## PROBLEM STATEMENT
Every entry here needs to be repeated exactly.
-- begin STORED ROWS --
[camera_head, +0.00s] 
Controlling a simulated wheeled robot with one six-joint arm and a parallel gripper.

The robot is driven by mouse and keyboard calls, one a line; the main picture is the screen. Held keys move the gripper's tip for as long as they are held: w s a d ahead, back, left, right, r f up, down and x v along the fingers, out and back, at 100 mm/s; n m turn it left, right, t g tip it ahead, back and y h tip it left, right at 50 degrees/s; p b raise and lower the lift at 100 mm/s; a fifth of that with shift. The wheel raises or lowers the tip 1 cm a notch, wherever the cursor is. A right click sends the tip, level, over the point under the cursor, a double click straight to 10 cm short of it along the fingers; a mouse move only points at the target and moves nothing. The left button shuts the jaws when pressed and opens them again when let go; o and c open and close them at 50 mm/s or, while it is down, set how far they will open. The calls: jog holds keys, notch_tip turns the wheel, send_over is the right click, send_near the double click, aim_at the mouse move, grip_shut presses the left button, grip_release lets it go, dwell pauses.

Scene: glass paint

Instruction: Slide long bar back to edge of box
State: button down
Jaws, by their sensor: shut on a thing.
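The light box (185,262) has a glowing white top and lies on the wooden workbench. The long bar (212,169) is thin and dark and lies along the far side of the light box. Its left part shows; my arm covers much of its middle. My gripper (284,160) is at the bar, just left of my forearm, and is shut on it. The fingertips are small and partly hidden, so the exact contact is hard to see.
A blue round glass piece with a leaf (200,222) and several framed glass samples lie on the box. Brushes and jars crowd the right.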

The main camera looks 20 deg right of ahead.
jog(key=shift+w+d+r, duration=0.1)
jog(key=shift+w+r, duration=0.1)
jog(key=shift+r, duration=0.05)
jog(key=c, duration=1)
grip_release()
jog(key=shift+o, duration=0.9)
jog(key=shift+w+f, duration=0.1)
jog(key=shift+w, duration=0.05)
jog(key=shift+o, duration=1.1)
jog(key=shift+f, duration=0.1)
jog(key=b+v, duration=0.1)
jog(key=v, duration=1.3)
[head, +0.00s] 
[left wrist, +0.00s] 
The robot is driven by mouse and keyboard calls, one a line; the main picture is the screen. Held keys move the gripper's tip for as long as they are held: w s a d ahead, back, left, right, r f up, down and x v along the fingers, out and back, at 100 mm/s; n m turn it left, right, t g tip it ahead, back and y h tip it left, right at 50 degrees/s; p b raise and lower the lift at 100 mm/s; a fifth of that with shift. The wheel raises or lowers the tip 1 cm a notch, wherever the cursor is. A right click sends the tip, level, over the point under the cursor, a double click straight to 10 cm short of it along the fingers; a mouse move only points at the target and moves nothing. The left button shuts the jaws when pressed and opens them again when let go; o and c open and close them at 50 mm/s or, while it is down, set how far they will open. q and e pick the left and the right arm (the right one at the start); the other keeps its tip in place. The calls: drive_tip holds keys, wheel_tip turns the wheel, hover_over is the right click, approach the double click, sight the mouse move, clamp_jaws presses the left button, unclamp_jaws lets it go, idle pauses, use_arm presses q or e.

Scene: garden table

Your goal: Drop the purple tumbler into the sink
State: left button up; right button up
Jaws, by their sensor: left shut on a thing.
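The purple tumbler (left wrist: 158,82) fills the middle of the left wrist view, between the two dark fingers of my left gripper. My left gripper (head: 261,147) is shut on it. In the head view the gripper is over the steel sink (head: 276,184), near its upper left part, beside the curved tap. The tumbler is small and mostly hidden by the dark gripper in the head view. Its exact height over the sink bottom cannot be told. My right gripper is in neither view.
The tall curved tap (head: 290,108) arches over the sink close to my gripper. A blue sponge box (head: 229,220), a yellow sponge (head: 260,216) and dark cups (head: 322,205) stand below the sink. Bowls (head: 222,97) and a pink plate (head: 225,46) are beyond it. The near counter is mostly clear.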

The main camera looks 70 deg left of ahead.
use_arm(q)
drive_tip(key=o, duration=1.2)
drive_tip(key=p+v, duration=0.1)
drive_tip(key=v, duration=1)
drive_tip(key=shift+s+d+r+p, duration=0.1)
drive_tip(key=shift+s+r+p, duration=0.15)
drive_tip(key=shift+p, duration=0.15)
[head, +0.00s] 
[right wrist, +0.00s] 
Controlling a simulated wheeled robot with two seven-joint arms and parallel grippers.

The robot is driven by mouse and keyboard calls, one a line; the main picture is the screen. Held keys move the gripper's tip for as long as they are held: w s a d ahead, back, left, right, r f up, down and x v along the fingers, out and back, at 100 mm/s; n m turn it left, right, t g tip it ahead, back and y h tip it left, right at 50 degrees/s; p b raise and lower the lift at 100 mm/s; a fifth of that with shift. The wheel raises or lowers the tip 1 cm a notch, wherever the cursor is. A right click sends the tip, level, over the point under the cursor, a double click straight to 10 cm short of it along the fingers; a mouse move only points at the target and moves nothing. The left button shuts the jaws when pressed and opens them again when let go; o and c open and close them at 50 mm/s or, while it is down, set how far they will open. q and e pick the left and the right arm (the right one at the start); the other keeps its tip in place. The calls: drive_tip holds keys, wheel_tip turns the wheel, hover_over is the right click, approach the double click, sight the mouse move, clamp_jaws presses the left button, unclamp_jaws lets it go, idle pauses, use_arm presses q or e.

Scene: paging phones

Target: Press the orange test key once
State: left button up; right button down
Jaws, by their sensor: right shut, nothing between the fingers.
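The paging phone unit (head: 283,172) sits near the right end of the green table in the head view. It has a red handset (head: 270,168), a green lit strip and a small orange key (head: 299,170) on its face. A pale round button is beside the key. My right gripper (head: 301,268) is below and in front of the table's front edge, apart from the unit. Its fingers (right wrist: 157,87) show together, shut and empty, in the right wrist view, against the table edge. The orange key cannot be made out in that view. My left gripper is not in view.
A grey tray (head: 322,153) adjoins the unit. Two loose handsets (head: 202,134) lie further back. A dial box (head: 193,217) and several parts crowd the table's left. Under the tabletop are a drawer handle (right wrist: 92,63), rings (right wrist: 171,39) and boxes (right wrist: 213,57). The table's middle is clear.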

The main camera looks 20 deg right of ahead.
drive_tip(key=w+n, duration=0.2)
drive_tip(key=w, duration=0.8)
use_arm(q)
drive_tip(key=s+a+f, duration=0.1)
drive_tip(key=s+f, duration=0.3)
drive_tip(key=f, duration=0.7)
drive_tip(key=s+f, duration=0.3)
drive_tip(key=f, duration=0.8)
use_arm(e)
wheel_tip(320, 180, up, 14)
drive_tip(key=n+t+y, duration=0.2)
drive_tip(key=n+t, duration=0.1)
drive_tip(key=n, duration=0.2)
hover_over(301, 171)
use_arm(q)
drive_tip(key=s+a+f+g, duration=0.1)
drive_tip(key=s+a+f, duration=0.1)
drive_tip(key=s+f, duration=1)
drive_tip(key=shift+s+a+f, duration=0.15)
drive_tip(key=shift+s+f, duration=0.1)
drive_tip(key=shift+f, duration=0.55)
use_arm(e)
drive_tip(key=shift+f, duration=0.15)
-- end STORED ROWS --
## THE COMPLETED TASK
[camera_head, +0.00s] 
Controlling a simulated wheeled robot with one six-joint arm and a parallel gripper.

The robot is driven by mouse and keyboard calls, one a line; the main picture is the screen. Held keys move the gripper's tip for as long as they are held: w s a d ahead, back, left, right, r f up, down and x v along the fingers, out and back, at 100 mm/s; n m turn it left, right, t g tip it ahead, back and y h tip it left, right at 50 degrees/s; p b raise and lower the lift at 100 mm/s; a fifth of that with shift. The wheel raises or lowers the tip 1 cm a notch, wherever the cursor is. A right click sends the tip, level, over the point under the cursor, a double click straight to 10 cm short of it along the fingers; a mouse move only points at the target and moves nothing. The left button shuts the jaws when pressed and opens them again when let go; o and c open and close them at 50 mm/s or, while it is down, set how far they will open. The calls: jog holds keys, notch_tip turns the wheel, send_over is the right click, send_near the double click, aim_at the mouse move, grip_shut presses the left button, grip_release lets it go, dwell pauses.

Scene: glass paint

Instruction: Slide long bar back to edge of box
State: button down
Jaws, by their sensor: shut on a thing.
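The light box (185,262) has a glowing white top and lies on the wooden workbench. The long bar (212,169) is thin and dark and lies along the far side of the light box. Its left part shows; my arm covers much of its middle. My gripper (284,160) is at the bar, just left of my forearm, and is shut on it. The fingertips are small and partly hidden, so the exact contact is hard to see.
A blue round glass piece with a leaf (200,222) and several framed glass samples lie on the box. Brushes and jars crowd the right.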

The main camera looks 20 deg right of ahead.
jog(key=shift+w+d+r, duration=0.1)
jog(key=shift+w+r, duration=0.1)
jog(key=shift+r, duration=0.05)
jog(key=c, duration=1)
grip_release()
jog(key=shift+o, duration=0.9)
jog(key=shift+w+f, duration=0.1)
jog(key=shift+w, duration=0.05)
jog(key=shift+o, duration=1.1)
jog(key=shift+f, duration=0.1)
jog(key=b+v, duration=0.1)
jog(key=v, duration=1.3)
[head, +0.00s] 
[left wrist, +0.00s] 
The robot is driven by mouse and keyboard calls, one a line; the main picture is the screen. Held keys move the gripper's tip for as long as they are held: w s a d ahead, back, left, right, r f up, down and x v along the fingers, out and back, at 100 mm/s; n m turn it left, right, t g tip it ahead, back and y h tip it left, right at 50 degrees/s; p b raise and lower the lift at 100 mm/s; a fifth of that with shift. The wheel raises or lowers the tip 1 cm a notch, wherever the cursor is. A right click sends the tip, level, over the point under the cursor, a double click straight to 10 cm short of it along the fingers; a mouse move only points at the target and moves nothing. The left button shuts the jaws when pressed and opens them again when let go; o and c open and close them at 50 mm/s or, while it is down, set how far they will open. q and e pick the left and the right arm (the right one at the start); the other keeps its tip in place. The calls: drive_tip holds keys, wheel_tip turns the wheel, hover_over is the right click, approach the double click, sight the mouse move, clamp_jaws presses the left button, unclamp_jaws lets it go, idle pauses, use_arm presses q or e.

Scene: garden table

Your goal: Drop the purple tumbler into the sink
State: left button up; right button up
Jaws, by their sensor: left shut on a thing.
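The purple tumbler (left wrist: 158,82) fills the middle of the left wrist view, between the two dark fingers of my left gripper. My left gripper (head: 261,147) is shut on it. In the head view the gripper is over the steel sink (head: 276,184), near its upper left part, beside the curved tap. The tumbler is small and mostly hidden by the dark gripper in the head view. Its exact height over the sink bottom cannot be told. My right gripper is in neither view.
The tall curved tap (head: 290,108) arches over the sink close to my gripper. A blue sponge box (head: 229,220), a yellow sponge (head: 260,216) and dark cups (head: 322,205) stand below the sink. Bowls (head: 222,97) and a pink plate (head: 225,46) are beyond it. The near counter is mostly clear.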

The main camera looks 70 deg left of ahead.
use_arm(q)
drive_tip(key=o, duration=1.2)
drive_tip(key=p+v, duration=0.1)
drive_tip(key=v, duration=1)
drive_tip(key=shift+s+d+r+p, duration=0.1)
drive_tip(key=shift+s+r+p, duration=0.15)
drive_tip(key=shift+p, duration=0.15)
[head, +0.00s] 
[right wrist, +0.00s] 
Controlling a simulated wheeled robot with two seven-joint arms and parallel grippers.

The robot is driven by mouse and keyboard calls, one a line; the main picture is the screen. Held keys move the gripper's tip for as long as they are held: w s a d ahead, back, left, right, r f up, down and x v along the fingers, out and back, at 100 mm/s; n m turn it left, right, t g tip it ahead, back and y h tip it left, right at 50 degrees/s; p b raise and lower the lift at 100 mm/s; a fifth of that with shift. The wheel raises or lowers the tip 1 cm a notch, wherever the cursor is. A right click sends the tip, level, over the point under the cursor, a double click straight to 10 cm short of it along the fingers; a mouse move only points at the target and moves nothing. The left button shuts the jaws when pressed and opens them again when let go; o and c open and close them at 50 mm/s or, while it is down, set how far they will open. q and e pick the left and the right arm (the right one at the start); the other keeps its tip in place. The calls: drive_tip holds keys, wheel_tip turns the wheel, hover_over is the right click, approach the double click, sight the mouse move, clamp_jaws presses the left button, unclamp_jaws lets it go, idle pauses, use_arm presses q or e.

Scene: paging phones

Target: Press the orange test key once
State: left button up; right button down
Jaws, by their sensor: right shut, nothing between the fingers.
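The paging phone unit (head: 283,172) sits near the right end of the green table in the head view. It has a red handset (head: 270,168), a green lit strip and a small orange key (head: 299,170) on its face. A pale round button is beside the key. My right gripper (head: 301,268) is below and in front of the table's front edge, apart from the unit. Its fingers (right wrist: 157,87) show together, shut and empty, in the right wrist view, against the table edge. The orange key cannot be made out in that view. My left gripper is not in view.
A grey tray (head: 322,153) adjoins the unit. Two loose handsets (head: 202,134) lie further back. A dial box (head: 193,217) and several parts crowd the table's left. Under the tabletop are a drawer handle (right wrist: 92,63), rings (right wrist: 171,39) and boxes (right wrist: 213,57). The table's middle is clear.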

The main camera looks 20 deg right of ahead.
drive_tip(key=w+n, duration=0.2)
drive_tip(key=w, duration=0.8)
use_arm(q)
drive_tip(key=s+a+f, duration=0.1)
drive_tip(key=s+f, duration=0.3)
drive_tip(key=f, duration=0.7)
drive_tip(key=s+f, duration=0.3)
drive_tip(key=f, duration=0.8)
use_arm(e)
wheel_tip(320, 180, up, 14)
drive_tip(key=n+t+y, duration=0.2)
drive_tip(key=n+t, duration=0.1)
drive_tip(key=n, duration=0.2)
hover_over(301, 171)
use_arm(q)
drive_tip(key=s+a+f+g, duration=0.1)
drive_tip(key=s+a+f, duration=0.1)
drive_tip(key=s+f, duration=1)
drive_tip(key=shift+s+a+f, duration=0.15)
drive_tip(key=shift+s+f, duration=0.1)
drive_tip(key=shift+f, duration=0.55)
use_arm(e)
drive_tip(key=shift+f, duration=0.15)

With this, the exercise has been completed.